*GIVEN MATERIAL:*
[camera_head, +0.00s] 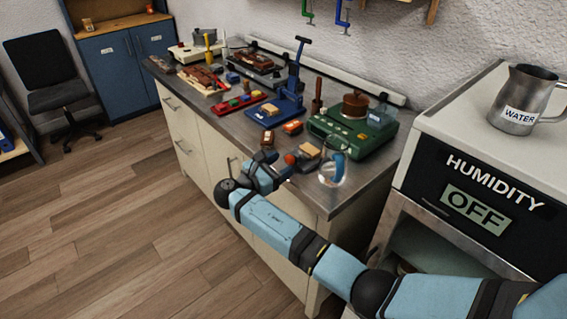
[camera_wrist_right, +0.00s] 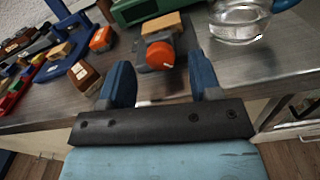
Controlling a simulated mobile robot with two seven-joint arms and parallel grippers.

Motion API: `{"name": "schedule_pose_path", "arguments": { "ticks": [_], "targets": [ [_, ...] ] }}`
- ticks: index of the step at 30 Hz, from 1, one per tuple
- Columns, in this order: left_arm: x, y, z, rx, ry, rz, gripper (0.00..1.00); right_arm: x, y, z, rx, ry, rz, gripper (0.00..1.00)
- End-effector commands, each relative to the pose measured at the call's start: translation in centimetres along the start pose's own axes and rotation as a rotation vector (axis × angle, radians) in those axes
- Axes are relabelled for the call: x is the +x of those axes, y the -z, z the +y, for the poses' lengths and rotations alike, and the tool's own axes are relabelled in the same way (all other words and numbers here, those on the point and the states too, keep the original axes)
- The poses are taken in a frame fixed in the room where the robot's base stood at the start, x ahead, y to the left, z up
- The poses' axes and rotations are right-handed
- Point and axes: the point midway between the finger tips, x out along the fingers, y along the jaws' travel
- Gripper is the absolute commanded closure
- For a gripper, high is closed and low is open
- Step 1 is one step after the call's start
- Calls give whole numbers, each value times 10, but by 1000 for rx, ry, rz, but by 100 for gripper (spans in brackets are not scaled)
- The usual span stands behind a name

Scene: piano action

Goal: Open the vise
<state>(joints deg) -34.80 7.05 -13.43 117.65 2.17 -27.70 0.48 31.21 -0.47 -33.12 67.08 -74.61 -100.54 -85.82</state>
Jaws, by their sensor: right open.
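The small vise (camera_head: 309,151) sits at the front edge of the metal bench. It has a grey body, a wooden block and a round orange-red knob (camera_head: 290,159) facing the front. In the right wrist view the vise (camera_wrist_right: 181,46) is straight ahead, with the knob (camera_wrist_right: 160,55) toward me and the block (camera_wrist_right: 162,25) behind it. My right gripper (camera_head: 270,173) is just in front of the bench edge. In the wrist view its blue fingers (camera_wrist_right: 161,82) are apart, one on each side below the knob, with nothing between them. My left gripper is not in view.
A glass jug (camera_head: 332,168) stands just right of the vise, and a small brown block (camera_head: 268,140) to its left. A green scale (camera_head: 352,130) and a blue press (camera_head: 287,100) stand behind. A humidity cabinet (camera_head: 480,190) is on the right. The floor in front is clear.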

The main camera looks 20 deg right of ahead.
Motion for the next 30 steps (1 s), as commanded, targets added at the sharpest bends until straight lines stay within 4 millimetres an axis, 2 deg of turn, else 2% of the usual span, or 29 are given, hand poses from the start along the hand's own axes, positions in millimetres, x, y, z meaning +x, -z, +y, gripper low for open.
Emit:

*WHAT TO PRODUCE:*
Give back the whole listing as it stands, minus its pictures.

*IN RESPONSE:*
[camera_head, +0.00s] 
[camera_wrist_right, +0.00s] 
Controlling a simulated mobile robot with two seven-joint arms and parallel grippers.

Motion API: `{"name": "schedule_pose_path", "arguments": { "ticks": [_], "targets": [ [_, ...] ] }}`
- ticks: index of the step at 30 Hz, from 1, one per tuple
- Columns, in this order: left_arm: x, y, z, rx, ry, rz, gripper (0.00..1.00); right_arm: x, y, z, rx, ry, rz, gripper (0.00..1.00)
- End-effector commands, each relative to the pose measured at the call's start: translation in centimetres along the start pose's own axes and rotation as a rotation vector (axis × angle, radians) in those axes
- Axes are relabelled for the call: x is the +x of those axes, y the -z, z the +y, for the poses' lengths and rotations alike, and the tool's own axes are relabelled in the same way (all other words and numbers here, those on the point and the states too, keep the original axes)
- The poses are taken in a frame fixed in the room where the robot's base stood at the start, x ahead, y to the left, z up
- The poses' axes and rotations are right-handed
- Point and axes: the point midway between the finger tips, x out along the fingers, y along the jaws' travel
- Gripper is the absolute commanded closure
- For a gripper, high is closed and low is open
- Step 1 is one step after the call's start
- Calls give whole numbers, each value times 10, but by 1000 for rx, ry, rz, but by 100 for gripper (spans in brackets are not scaled)
- The usual span stands behind a name

Scene: piano action

Goal: Open the vise
<state>(joints deg) -34.80 7.05 -13.43 117.65 2.17 -27.70 0.48 31.21 -0.47 -33.12 67.08 -74.61 -100.54 -85.82</state>
Jaws, by their sensor: right open.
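The small vise (camera_head: 309,151) sits at the front edge of the metal bench. It has a grey body, a wooden block and a round orange-red knob (camera_head: 290,159) facing the front. In the right wrist view the vise (camera_wrist_right: 181,46) is straight ahead, with the knob (camera_wrist_right: 160,55) toward me and the block (camera_wrist_right: 162,25) behind it. My right gripper (camera_head: 270,173) is just in front of the bench edge. In the wrist view its blue fingers (camera_wrist_right: 161,82) are apart, one on each side below the knob, with nothing between them. My left gripper is not in view.
A glass jug (camera_head: 332,168) stands just right of the vise, and a small brown block (camera_head: 268,140) to its left. A green scale (camera_head: 352,130) and a blue press (camera_head: 287,100) stand behind. A humidity cabinet (camera_head: 480,190) is on the right. The floor in front is clear.

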The main camera looks 20 deg right of ahead.
Motion for the next 30 steps (1 s), as commanded, targets added at the sharpest bends until straight lines stay within 4 millimetres an axis, 2 deg of turn, else 2% of the usual span, or 29 are given, hand poses from the start along the hand's own axes, positions in millimetres, x, y, z meaning +x, -z, +y, gripper low for open.
Emit:

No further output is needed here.